Playing a visible role in the community represents a big part of Schnaer's philosophy of doing business.

Schnaer, an enthusiastic Jayhawk fan, is a major booster of Kansas University and KU athletics in Lawrence.

In addition, the Crown dealerships sponsor and support the Crown Casting Club, a Lawrence-based fishing group for youth and their parents.


MATT MILLER, AN ELECTRICIAN FOR LYNN ELECTRIC, routes wire inside the new Crown Toyota building.

MATT MILLER, AN ELECTRICIAN FOR LYNN ELECTRIC, routes wire inside the new Crown Toyota building.

Schnaer co-founded the group with Cecil Kingsley, a professional fisherman who lives in Lawrence.

The club has attracted the participation of about 100 Lawrence-area youngsters, ranging in age from 4 to 15.

The club reeled in a trophy catch of its own last spring, when the Lawrence St. Patrick's Day Parade Committee selected it as the area charitable organization that would receive a $50,000 check to support its good works serving the community's children.
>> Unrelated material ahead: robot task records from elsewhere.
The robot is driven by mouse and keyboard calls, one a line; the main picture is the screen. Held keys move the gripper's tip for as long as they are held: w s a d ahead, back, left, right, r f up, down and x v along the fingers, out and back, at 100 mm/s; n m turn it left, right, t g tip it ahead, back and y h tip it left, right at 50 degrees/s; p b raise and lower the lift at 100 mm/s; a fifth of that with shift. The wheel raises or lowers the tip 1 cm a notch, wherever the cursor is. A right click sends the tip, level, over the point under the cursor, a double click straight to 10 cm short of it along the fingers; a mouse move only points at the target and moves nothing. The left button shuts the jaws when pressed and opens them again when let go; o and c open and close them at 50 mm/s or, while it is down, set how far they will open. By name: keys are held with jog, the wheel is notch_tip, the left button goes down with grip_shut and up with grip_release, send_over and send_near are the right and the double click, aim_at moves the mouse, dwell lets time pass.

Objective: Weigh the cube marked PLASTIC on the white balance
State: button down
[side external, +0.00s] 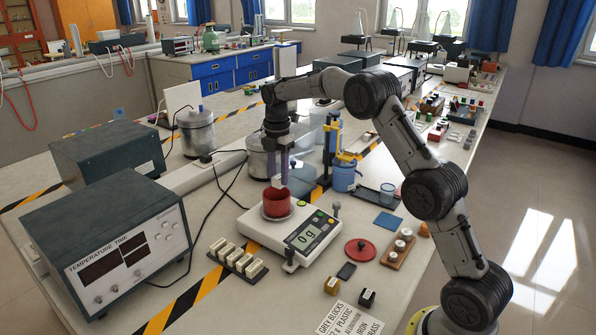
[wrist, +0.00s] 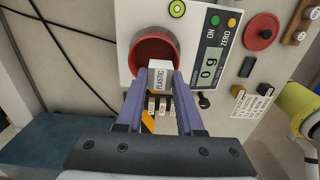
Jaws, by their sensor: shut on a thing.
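My gripper (side external: 279,174) points down over the white balance (side external: 266,234). It is shut on a white cube (wrist: 160,76) whose side reads PLASTIC in the wrist view. In the side view the cube (side external: 279,183) shows small between the fingertips, just above a red round dish (side external: 277,207) on the balance pan. The cube appears apart from the dish, though its exact height is hard to tell. The dish (wrist: 152,46) is partly hidden behind the cube in the wrist view. The balance display (wrist: 209,69) reads 0 g.
A rack of several white blocks (side external: 238,259) stands left of the balance. A red lid (side external: 360,250), a wooden weight holder (side external: 403,247) and two small dark and brass blocks (side external: 367,297) lie right. A blue and yellow stand (side external: 338,150) and metal pots (side external: 262,160) are behind.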

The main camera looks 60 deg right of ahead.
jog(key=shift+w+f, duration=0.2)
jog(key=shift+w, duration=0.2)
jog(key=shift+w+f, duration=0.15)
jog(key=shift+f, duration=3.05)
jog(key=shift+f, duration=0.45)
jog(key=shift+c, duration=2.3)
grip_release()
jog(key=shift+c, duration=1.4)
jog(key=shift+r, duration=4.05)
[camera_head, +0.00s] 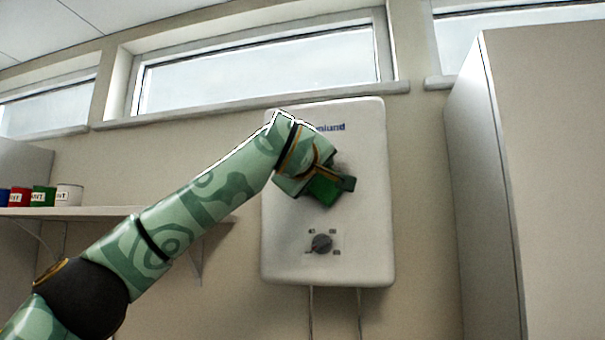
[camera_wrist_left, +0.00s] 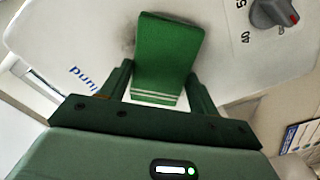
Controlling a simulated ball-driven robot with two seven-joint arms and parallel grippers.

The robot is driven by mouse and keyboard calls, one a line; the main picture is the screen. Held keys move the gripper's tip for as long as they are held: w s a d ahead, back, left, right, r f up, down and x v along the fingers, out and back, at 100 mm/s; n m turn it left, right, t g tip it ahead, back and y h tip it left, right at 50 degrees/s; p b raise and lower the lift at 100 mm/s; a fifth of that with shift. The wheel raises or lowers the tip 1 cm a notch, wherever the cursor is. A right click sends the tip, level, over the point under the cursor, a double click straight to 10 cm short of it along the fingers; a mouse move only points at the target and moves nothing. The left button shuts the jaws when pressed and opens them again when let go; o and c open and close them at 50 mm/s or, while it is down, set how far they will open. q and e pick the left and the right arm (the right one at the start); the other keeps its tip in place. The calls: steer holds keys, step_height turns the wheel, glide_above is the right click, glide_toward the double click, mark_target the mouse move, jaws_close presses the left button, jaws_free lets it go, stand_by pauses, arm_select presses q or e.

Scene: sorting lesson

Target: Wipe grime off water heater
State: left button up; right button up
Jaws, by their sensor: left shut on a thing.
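The white water heater (camera_head: 290,230) hangs on the wall in the head view, with a blue logo near its top and a dark knob (camera_head: 321,242) low on its front. Dark grime (camera_head: 342,165) shows around my left gripper (camera_head: 325,185). My left gripper is at the middle of the front face, shut on a green cloth (camera_head: 324,190). In the left wrist view the green cloth (camera_wrist_left: 168,50) with white stripes sits between the fingers against the heater (camera_wrist_left: 60,30). A grey smudge (camera_wrist_left: 128,38) shows beside it, partly hidden by the cloth. My right gripper is not in view.
A shelf (camera_head: 110,211) at the left holds several paint cans, with a white one (camera_head: 69,195) at its near end. A tall pale cabinet (camera_head: 540,180) stands at the right. Windows (camera_head: 260,70) run above the heater. Two pipes hang below it.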

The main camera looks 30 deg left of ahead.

"I've been very fortunate. I was raised in a very giving family that said that if you do the right thing, you'll be rewarded for it. How you're rewarded, you don't know - whether it's health for yourself and your family, business success, whatever it might be," Schnaer says.

"You don't have to be a bad person to be successful. Nice guys can finish first. I'm not trying to make this sound flowery; I just enjoy doing the right thing."